— Start —
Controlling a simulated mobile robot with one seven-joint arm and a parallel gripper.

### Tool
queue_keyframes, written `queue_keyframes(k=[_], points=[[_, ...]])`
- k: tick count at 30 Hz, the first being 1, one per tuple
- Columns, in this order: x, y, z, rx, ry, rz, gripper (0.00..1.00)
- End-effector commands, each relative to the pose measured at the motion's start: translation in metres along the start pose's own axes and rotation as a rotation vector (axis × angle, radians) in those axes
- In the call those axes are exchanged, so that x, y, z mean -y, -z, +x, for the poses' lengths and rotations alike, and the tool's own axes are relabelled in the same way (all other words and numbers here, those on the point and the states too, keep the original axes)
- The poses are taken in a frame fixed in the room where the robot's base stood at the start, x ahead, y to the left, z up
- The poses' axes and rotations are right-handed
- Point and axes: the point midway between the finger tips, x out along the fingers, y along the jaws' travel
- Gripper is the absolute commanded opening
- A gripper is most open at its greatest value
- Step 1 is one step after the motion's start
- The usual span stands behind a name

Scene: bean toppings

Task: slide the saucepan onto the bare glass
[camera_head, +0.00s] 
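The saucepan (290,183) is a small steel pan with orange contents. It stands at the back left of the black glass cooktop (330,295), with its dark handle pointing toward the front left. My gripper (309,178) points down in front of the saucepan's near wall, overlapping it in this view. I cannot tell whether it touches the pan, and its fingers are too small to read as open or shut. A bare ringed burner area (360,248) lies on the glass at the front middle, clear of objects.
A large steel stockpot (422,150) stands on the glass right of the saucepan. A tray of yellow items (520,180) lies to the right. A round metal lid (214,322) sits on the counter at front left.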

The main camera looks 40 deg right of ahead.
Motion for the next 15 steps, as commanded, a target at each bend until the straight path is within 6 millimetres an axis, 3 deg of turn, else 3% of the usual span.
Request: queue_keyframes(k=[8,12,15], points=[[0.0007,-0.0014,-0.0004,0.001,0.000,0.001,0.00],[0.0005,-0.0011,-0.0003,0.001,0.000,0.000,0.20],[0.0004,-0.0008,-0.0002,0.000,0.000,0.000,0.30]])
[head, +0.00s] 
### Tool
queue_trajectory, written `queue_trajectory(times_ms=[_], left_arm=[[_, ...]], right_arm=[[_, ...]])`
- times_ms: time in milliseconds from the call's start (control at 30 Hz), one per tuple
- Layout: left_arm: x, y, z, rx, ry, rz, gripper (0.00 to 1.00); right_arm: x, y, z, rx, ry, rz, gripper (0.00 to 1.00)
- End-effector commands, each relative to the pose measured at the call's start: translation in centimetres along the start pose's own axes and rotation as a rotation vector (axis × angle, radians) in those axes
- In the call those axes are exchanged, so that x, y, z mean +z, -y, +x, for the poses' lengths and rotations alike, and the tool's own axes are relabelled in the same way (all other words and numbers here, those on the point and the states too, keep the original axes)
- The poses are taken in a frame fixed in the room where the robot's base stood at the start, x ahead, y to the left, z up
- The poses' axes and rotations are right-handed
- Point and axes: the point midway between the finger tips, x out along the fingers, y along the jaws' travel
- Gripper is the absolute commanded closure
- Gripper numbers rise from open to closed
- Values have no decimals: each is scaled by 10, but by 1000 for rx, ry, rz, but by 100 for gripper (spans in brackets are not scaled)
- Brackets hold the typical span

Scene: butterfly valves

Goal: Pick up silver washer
— End —
— Start —
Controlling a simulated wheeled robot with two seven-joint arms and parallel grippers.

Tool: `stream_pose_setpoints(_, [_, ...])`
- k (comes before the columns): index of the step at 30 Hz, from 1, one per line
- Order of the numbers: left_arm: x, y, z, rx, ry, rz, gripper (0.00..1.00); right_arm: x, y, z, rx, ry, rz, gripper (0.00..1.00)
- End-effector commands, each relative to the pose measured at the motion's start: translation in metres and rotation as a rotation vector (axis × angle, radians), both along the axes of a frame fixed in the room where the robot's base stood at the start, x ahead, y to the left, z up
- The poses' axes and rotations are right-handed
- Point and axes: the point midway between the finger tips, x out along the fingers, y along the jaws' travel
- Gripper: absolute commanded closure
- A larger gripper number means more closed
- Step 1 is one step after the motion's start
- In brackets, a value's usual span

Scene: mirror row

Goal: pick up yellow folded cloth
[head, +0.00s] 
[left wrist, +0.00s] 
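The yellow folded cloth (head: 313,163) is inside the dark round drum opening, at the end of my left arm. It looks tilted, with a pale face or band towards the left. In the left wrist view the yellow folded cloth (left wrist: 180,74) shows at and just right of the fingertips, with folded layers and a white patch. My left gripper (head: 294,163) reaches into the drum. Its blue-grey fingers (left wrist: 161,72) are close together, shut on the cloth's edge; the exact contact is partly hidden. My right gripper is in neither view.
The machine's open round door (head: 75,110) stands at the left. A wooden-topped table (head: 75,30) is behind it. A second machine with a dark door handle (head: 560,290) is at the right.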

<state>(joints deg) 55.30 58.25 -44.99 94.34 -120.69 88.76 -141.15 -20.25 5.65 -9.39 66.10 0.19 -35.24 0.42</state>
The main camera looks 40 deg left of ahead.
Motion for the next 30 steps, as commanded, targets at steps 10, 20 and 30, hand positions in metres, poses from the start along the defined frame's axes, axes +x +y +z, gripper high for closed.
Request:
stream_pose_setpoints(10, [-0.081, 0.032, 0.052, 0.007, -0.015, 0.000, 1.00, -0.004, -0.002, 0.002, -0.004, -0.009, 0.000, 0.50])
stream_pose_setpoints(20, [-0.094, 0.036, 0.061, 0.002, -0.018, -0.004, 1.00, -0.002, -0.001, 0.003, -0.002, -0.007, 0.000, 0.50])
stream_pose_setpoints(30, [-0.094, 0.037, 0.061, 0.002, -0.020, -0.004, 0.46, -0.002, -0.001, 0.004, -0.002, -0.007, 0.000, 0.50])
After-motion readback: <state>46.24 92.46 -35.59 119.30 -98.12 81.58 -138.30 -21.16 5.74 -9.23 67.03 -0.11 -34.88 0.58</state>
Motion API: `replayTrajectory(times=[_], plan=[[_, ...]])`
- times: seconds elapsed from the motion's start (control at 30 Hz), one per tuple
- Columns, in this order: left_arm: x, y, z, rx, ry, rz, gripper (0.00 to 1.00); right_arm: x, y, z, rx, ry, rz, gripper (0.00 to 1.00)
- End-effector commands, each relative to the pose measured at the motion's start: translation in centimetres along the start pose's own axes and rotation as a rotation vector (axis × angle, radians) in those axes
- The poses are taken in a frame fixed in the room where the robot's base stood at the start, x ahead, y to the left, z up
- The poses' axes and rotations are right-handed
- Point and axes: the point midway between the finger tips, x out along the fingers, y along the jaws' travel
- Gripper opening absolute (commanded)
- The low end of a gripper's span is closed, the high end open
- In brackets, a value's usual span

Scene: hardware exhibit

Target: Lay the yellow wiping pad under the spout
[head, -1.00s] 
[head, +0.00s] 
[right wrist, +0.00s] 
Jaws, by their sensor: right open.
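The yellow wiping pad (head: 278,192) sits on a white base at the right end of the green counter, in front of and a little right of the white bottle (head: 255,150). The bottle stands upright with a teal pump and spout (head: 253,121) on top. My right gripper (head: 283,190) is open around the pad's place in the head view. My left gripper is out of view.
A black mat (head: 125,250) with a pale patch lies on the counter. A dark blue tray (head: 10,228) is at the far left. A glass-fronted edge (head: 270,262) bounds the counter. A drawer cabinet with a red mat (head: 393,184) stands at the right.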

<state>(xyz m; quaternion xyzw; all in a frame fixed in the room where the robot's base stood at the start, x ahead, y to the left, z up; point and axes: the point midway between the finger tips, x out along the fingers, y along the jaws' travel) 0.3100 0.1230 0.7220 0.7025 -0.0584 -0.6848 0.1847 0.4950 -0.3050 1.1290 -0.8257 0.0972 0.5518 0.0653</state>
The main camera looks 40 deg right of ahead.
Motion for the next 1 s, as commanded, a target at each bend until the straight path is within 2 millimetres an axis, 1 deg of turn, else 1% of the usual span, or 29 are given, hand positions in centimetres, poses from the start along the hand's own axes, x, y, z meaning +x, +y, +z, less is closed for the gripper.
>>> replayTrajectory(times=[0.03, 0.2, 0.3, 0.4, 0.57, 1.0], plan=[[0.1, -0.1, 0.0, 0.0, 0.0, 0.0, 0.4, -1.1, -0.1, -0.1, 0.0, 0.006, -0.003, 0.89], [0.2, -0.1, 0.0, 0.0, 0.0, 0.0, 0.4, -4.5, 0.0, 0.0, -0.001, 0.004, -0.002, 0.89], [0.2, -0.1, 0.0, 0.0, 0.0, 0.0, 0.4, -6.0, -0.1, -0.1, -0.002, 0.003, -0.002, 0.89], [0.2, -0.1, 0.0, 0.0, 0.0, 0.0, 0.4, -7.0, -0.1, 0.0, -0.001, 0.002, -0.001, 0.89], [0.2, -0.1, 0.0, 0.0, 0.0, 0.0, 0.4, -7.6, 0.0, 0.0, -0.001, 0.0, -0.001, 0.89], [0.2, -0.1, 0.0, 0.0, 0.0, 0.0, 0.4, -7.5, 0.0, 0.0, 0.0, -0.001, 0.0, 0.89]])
— End —
— Start —
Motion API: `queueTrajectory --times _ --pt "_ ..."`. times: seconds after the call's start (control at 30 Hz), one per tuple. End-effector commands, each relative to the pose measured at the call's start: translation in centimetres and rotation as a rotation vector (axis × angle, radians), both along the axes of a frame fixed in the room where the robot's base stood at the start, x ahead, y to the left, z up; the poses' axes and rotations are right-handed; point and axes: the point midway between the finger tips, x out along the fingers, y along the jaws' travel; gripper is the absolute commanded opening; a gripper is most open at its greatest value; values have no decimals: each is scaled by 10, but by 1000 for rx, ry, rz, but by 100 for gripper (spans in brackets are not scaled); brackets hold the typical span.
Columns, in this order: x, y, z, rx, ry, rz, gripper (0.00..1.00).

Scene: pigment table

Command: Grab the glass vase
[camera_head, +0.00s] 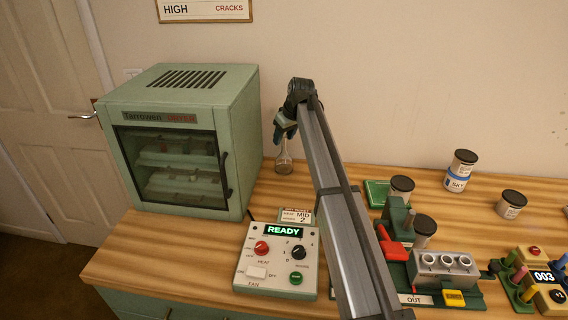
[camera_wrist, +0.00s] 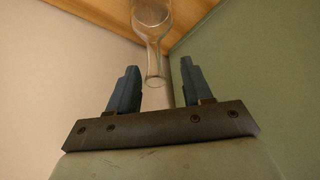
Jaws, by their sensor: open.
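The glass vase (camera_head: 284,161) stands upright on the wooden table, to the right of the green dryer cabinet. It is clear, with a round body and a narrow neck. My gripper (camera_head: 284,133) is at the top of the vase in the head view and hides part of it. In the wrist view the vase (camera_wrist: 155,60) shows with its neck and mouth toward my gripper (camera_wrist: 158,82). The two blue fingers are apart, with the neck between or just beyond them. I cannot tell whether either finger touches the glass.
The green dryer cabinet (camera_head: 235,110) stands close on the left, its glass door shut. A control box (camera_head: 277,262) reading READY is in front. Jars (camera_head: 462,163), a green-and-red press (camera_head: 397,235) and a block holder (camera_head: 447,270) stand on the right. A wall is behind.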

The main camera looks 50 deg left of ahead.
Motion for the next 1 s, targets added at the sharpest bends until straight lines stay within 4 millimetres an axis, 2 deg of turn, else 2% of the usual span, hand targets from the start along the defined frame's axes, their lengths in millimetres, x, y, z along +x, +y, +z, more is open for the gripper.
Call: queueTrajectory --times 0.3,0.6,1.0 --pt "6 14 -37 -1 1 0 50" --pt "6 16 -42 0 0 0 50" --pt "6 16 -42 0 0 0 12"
— End —
» **Given request**: The first line to be transcribed is the one containing "<state>(joints deg) 55.30", and the last is the one containing "Target: Lay the". Transcribe exactly those lines and nothing else.

» **Response to this exercise**:
<state>(joints deg) 55.30 58.25 -44.99 94.34 -120.69 88.76 -141.15 -20.25 5.65 -9.39 66.10 0.19 -35.24 0.42</state>
The main camera looks 40 deg left of ahead.
Motion for the next 30 steps, as commanded, targets at steps 10, 20 and 30, hand positions in metres, poses from the start along the defined frame's axes, axes +x +y +z, gripper high for closed.
Request:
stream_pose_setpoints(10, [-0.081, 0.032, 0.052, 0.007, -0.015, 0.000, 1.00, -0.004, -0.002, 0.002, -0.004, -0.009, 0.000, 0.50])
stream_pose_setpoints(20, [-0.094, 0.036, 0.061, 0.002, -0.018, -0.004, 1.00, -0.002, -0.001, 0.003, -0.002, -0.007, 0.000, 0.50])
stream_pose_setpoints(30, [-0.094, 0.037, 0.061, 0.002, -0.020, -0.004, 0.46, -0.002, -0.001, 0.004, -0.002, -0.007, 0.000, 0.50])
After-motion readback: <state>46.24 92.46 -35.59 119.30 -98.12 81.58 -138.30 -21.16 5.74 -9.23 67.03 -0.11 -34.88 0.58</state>
Motion API: `replayTrajectory(times=[_], plan=[[_, ...]])`
- times: seconds elapsed from the motion's start (control at 30 Hz), one per tuple
- Columns, in this order: left_arm: x, y, z, rx, ry, rz, gripper (0.00 to 1.00); right_arm: x, y, z, rx, ry, rz, gripper (0.00 to 1.00)
- End-effector commands, each relative to the pose measured at the motion's start: translation in centimetres along the start pose's own axes and rotation as a rotation vector (axis × angle, radians) in those axes
- The poses are taken in a frame fixed in the room where the robot's base stood at the start, x ahead, y to the left, z up
- The poses' axes and rotations are right-handed
- Point and axes: the point midway between the finger tips, x out along the fingers, y along the jaws' travel
- Gripper opening absolute (commanded)
- The low end of a gripper's span is closed, the high end open
- In brackets, a value's usual span

Scene: hardware exhibit

Target: Lay the yellow wiping pad under the spout

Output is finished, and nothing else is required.